First came connectivity: A rapid evolution from the desktop to mobile devices -- buying products, reading email, watching movies, playing games, and yes, even talking to someone -- anytime, anywhere -- in the palm of your hand.

Then came cloud computing: It's replacing proprietary, in-house, traditional computing resources with scalable, open-source IT services "in the cloud." Businesses can buy or "rent" all sorts of IT infrastructure services -- scaling up or down as needed and paying only for what they use.

Why is this important? How does this affect the average person? Small and medium businesses? Large enterprises? Society in general?

Combining ubiquitous connectivity with the cloud changes everything.

Benefits to consumers
The app I downloaded likely came from the cloud, where it was also probably created. The cloud makes it easier and cheaper for Web developers to get the necessary tools to do their work -- no need to buy hardware, software or space in a data center.

And the cost-savings in developing the apps are passed to people like you and me -- a free movie app.

That's just a small example -- cloud-related savings to consumers are potentially enormous when you consider all the goods and services touching our daily lives via connectivity.

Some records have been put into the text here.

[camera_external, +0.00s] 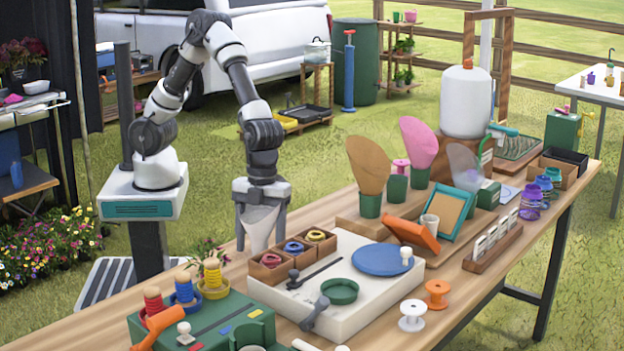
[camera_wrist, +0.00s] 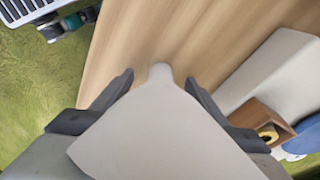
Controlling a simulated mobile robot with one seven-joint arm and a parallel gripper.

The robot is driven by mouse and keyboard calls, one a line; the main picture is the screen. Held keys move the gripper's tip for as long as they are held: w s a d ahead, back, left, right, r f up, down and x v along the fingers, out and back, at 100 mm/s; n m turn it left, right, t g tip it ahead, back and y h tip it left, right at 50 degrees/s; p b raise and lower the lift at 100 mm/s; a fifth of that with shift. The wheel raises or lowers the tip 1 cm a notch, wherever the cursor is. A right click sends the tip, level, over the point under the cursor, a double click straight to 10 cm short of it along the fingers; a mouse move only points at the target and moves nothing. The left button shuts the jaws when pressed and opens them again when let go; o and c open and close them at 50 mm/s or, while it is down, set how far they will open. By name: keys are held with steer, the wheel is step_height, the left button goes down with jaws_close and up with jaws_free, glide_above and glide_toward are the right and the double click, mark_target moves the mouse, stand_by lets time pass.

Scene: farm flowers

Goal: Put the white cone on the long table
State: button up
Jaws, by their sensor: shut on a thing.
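The white cone (camera_external: 258,226) is held point down between the fingers of my gripper (camera_external: 261,222). In the wrist view the cone (camera_wrist: 165,125) fills the lower middle, its wide end toward the camera and its narrow tip away, with a dark finger of my gripper (camera_wrist: 158,100) on each side. The wooden long table (camera_external: 455,292) runs diagonally across the external view, and its bare top (camera_wrist: 150,40) lies beyond the tip in the wrist view. The cone is over or close to the table's far-left edge. Whether the tip touches the wood I cannot tell.
A white board (camera_external: 385,313) with a blue disc (camera_external: 382,259) and small wooden boxes (camera_external: 271,266) stands right of the cone. A green case with thread spools (camera_external: 212,276) is in front. Bare wood shows between the case and the cone.

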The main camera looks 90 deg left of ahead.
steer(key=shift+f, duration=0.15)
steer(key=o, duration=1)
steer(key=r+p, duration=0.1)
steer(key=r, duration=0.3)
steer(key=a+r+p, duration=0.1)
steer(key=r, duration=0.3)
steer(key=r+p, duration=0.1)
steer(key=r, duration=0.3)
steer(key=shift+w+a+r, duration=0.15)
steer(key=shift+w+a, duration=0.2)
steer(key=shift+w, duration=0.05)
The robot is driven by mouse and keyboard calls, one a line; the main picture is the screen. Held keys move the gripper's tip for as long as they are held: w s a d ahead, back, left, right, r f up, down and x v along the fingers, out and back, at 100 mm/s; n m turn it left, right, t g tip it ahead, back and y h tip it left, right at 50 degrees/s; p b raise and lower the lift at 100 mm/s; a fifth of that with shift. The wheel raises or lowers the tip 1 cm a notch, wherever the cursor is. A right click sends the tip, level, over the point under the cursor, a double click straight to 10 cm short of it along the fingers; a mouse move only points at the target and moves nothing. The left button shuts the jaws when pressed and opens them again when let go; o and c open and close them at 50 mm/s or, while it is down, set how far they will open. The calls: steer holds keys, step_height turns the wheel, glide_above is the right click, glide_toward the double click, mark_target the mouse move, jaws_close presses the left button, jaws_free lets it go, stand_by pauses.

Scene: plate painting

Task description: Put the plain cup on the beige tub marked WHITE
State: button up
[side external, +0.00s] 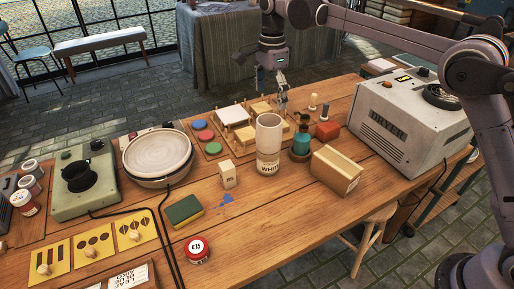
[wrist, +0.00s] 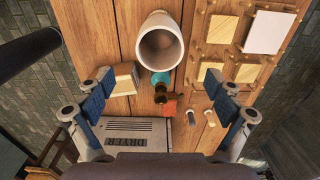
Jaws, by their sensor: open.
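The plain cup (side external: 269,131), a pale open-topped cylinder, stands upright on the beige tub marked WHITE (side external: 268,168) in the side view. The two look stacked in line. In the wrist view I look down into the cup (wrist: 160,46), and the tub is hidden beneath it. My gripper (side external: 282,88) is above the table, a little up and right of the cup in the side view. In the wrist view its blue-padded fingers (wrist: 158,84) are spread wide with nothing between them, and the cup lies beyond the fingertips.
The dryer (side external: 410,112) is at the far right. A small cream block (side external: 228,175) and a pottery wheel (side external: 157,154) are left.

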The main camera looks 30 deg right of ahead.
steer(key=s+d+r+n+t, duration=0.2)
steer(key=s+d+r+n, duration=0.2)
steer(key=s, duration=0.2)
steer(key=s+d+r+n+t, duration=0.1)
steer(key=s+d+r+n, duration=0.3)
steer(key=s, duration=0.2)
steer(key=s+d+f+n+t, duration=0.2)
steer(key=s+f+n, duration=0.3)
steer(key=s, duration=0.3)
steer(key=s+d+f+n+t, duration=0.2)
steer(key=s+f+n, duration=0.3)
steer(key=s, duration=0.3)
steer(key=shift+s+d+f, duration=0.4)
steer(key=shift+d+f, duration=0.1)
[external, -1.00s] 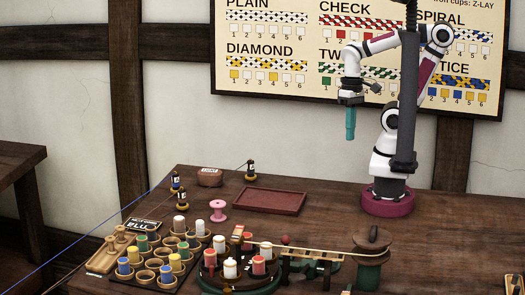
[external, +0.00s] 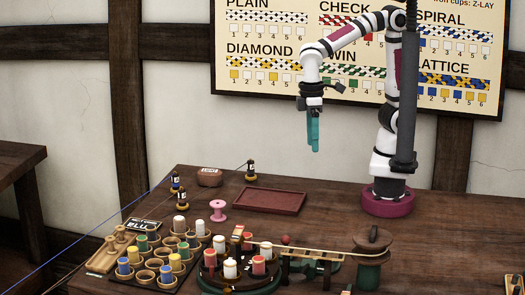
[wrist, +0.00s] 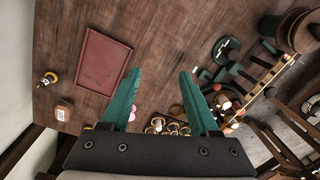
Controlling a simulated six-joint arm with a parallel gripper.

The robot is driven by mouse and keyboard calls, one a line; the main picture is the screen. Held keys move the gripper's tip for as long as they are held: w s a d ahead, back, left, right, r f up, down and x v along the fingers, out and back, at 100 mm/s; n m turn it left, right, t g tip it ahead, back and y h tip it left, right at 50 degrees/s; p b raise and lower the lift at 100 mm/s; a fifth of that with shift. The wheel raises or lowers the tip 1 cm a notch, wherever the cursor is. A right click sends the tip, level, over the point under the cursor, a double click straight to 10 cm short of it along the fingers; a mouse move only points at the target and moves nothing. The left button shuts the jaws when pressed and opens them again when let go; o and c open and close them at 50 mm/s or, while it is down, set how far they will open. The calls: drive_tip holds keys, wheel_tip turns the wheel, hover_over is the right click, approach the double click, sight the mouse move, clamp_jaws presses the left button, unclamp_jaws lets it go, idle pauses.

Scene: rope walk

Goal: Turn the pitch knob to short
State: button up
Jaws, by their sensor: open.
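My gripper (external: 314,149) is open and empty, pointing down high above the back of the table. In the wrist view its two green fingers (wrist: 158,74) stand apart with nothing between them. A round dark dial with a white mark and green rim (wrist: 226,49) lies right of the fingers in the wrist view. It may be the pitch knob, but its labels and setting are too small to read. In the external view, the wooden slatted rail (external: 312,254) partly hides that area.
A red tray (external: 270,200) lies at the table's back. A carousel with white and red bobbins (external: 230,268), cups with coloured bobbins (external: 175,262), and a pink spool (external: 218,209) stand toward the front left. A large green-based reel (external: 369,275) stands right of the rail.

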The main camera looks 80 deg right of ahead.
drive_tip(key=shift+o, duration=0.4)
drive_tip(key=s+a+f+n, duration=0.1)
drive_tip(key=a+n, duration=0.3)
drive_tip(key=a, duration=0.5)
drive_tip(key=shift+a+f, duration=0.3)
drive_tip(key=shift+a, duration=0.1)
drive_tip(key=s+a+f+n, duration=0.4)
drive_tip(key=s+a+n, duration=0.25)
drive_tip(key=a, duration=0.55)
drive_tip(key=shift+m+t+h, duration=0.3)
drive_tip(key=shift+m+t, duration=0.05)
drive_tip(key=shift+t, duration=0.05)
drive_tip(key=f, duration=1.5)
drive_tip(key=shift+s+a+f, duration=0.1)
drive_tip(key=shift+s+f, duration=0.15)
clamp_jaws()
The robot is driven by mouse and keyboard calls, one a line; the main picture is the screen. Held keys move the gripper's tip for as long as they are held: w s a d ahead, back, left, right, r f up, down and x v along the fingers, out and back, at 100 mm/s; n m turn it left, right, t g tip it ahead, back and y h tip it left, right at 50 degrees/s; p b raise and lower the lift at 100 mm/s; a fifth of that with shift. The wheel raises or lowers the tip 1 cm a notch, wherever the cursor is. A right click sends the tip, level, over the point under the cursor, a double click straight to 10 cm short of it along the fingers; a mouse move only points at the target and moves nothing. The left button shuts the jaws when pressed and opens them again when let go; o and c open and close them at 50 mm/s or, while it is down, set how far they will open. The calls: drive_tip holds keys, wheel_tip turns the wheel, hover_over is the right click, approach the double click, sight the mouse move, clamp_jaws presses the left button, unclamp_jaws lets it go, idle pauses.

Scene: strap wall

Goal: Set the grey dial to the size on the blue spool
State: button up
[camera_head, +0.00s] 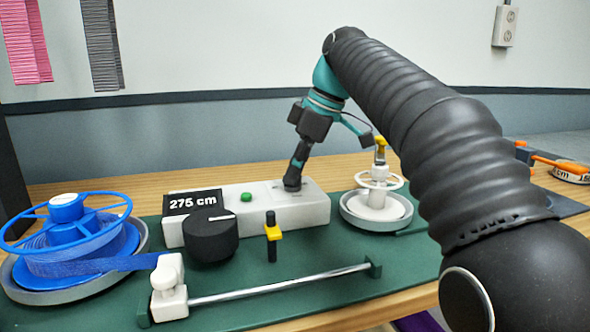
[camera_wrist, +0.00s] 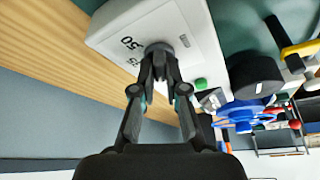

Benefits to small and medium businesses
The cloud allows small and medium businesses to more effectively compete with each other and with larger companies. They're spared from making IT capital investments or expenditures -- they can buy the IT services they need, when they need it, in the cloud.

The message is getting through. A survey last year by the IT firm Spiceworks showed an increase among small and medium businesses in the use of cloud computing -- with smaller businesses jumping in much faster than their larger counterparts.

Benefits to large enterprises

Gartner, an IT research and advisory company, said CIOs identified cloud computing as their top technology priority for 2011.

Mark McDonald of Gartner says CIOs are seeing how "lighter-weight technologies" like cloud computing allows them to "redefine IT, giving it a greater focus on growth and strategic impact... two things that are missing from many organizations."

Gartner predicted a 16.6 percent increase in worldwide cloud services revenue for 2010 - totaling more than $68 billion. Gartner also said cloud service providers could expect strong growth through 2014, with revenues reaching $148.8 billion.

Benefits to society
Besides making computing less expensive and easier, there's another thing I like about the cloud: It's good for the environment because it reduces electricity usage and emissions.

The cloud requires less IT infrastructure and cooling equipment -- so data centers can be designed or reconfigured for optimum energy efficiency.

Cloud computing is here to stay. As it evolves, it will have a positive impact on just about everything we do -- at work and at home -- while helping make our global, connected world more sustainable.

And instead of buying a newspaper to see what's playing at the local cinema, you can even save a tree or two with a movie app downloaded from the cloud.